MATERIAL start

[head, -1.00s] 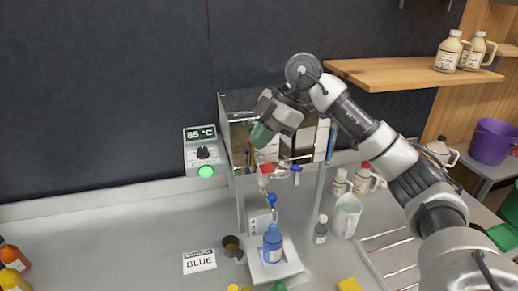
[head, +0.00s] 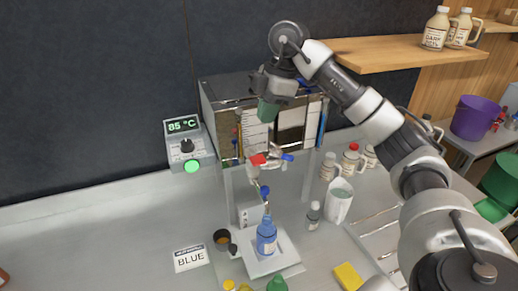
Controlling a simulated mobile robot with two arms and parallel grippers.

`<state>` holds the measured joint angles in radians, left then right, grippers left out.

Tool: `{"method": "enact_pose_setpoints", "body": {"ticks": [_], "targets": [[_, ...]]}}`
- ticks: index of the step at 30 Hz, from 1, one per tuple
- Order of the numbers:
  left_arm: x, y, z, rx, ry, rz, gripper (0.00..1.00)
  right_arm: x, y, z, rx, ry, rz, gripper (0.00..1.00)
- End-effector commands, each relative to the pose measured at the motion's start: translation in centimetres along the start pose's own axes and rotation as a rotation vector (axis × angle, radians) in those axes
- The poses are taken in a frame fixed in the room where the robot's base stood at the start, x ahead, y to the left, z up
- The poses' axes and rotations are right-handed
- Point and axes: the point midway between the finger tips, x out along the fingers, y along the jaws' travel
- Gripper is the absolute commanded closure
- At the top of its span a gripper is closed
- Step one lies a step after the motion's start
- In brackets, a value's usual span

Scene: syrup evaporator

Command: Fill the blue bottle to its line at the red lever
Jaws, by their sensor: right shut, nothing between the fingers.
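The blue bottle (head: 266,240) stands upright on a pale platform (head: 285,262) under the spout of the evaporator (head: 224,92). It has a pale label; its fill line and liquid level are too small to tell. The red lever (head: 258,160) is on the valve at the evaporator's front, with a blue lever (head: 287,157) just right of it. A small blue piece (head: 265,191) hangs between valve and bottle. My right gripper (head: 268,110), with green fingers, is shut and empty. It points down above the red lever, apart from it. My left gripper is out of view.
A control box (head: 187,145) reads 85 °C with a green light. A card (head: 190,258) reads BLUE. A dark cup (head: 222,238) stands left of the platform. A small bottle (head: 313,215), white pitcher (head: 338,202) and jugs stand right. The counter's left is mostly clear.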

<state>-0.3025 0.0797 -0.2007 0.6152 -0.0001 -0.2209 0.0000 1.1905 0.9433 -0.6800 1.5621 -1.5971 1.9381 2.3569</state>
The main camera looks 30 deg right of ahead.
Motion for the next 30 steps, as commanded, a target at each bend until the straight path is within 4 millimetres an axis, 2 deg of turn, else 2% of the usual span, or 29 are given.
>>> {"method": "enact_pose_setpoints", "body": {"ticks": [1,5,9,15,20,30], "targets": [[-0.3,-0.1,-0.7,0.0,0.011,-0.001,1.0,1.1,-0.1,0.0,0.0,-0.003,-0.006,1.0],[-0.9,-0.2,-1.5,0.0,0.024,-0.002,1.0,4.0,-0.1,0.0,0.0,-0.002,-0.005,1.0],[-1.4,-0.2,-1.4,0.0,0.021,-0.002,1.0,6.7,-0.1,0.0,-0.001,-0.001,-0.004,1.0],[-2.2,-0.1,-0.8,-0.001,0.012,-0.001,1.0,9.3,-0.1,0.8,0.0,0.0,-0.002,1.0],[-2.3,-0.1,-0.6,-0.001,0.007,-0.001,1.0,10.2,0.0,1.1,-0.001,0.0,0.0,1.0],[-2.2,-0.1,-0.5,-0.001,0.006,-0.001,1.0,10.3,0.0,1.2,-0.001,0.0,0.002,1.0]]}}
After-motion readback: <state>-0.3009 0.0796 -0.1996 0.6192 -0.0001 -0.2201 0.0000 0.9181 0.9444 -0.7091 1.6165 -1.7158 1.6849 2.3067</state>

MATERIAL end
MATERIAL start

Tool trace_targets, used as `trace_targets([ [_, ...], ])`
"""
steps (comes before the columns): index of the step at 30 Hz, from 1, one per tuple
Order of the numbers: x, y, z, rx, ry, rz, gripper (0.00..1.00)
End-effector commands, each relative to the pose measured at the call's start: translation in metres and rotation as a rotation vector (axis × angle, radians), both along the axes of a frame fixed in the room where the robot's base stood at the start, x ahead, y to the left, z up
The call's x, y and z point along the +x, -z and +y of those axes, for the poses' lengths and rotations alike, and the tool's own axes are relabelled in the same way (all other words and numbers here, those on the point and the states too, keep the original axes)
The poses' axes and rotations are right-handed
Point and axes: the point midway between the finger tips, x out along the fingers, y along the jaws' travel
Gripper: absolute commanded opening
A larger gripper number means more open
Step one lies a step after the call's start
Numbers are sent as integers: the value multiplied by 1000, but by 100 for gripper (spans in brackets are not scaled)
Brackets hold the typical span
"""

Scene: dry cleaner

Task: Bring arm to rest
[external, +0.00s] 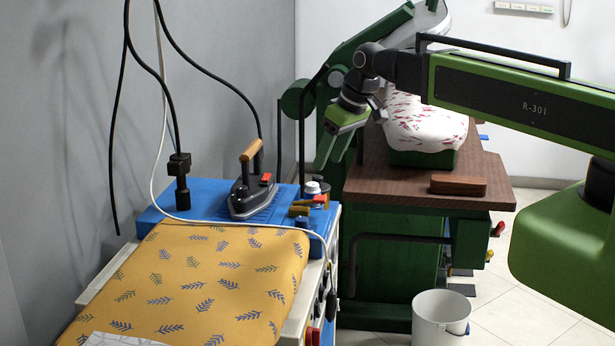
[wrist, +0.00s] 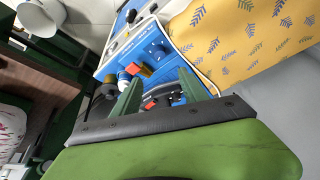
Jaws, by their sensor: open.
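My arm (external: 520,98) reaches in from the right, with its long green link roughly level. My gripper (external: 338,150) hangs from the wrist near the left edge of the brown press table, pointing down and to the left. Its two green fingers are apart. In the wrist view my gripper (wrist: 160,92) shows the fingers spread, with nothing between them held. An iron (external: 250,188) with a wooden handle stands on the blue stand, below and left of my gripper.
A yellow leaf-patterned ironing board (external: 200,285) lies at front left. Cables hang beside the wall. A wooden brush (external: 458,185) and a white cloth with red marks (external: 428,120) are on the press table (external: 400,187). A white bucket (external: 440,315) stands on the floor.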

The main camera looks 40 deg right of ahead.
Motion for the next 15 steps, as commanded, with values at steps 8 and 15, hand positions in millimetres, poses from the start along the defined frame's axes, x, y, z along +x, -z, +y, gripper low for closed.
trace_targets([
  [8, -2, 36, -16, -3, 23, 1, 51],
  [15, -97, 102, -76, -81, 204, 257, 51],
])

MATERIAL end

Everything from the line with "[head, +0.00s]" down to the line with "Command: Fill the" in the data above should be copied exactly, with both end lines kept and the pictures left out.

[head, +0.00s] 
Controlling a simulated mobile robot with two arms and parallel grippers.

`<state>` holds the measured joint angles in radians, left then right, grippers left out.

Tool: `{"method": "enact_pose_setpoints", "body": {"ticks": [_], "targets": [[_, ...]]}}`
- ticks: index of the step at 30 Hz, from 1, one per tuple
- Order of the numbers:
  left_arm: x, y, z, rx, ry, rz, gripper (0.00..1.00)
  right_arm: x, y, z, rx, ry, rz, gripper (0.00..1.00)
- End-effector commands, each relative to the pose measured at the motion's start: translation in centimetres along the start pose's own axes and rotation as a rotation vector (axis × angle, radians) in those axes
- The poses are taken in a frame fixed in the room where the robot's base stood at the start, x ahead, y to the left, z up
- The poses' axes and rotations are right-handed
- Point and axes: the point midway between the finger tips, x out along the fingers, y along the jaws' travel
- Gripper is the absolute commanded closure
- At the top of its span a gripper is closed
- Step one lies a step after the motion's start
- In brackets, a value's usual span

Scene: syrup evaporator

Command: Fill the blue bottle to its line at the red lever

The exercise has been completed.